WHAT YOU HAVE TO DO:
Copy word for word the line containing "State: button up" together with all lines following it to the end of the listing below, without the pictures.
start DATA LINES
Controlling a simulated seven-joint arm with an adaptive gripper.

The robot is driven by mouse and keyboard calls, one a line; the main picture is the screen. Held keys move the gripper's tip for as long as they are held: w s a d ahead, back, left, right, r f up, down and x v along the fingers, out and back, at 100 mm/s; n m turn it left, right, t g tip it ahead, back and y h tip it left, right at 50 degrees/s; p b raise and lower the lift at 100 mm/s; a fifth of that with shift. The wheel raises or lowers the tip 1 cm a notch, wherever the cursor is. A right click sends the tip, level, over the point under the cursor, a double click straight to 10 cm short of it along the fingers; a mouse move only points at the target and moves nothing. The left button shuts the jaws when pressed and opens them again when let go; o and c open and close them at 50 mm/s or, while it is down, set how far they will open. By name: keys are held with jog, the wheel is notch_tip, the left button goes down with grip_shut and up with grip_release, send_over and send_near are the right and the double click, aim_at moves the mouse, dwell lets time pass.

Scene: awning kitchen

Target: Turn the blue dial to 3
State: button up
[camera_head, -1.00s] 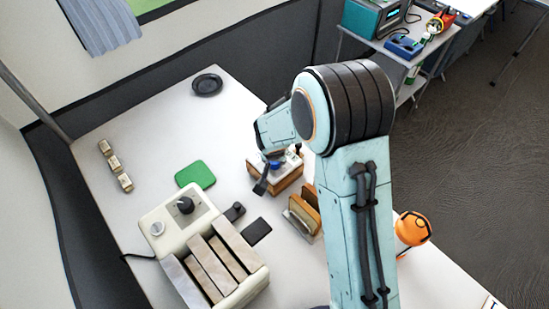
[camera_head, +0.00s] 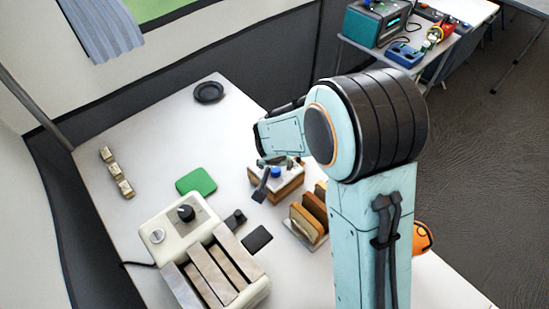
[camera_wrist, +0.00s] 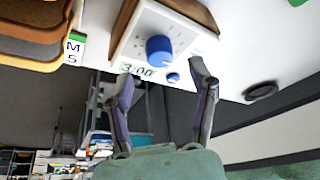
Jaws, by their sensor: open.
end DATA LINES
WRITTEN ANSWER:
State: button up
[camera_head, -1.00s] 
[camera_head, +0.00s] 
[camera_wrist, +0.00s] 
Jaws, by their sensor: open.

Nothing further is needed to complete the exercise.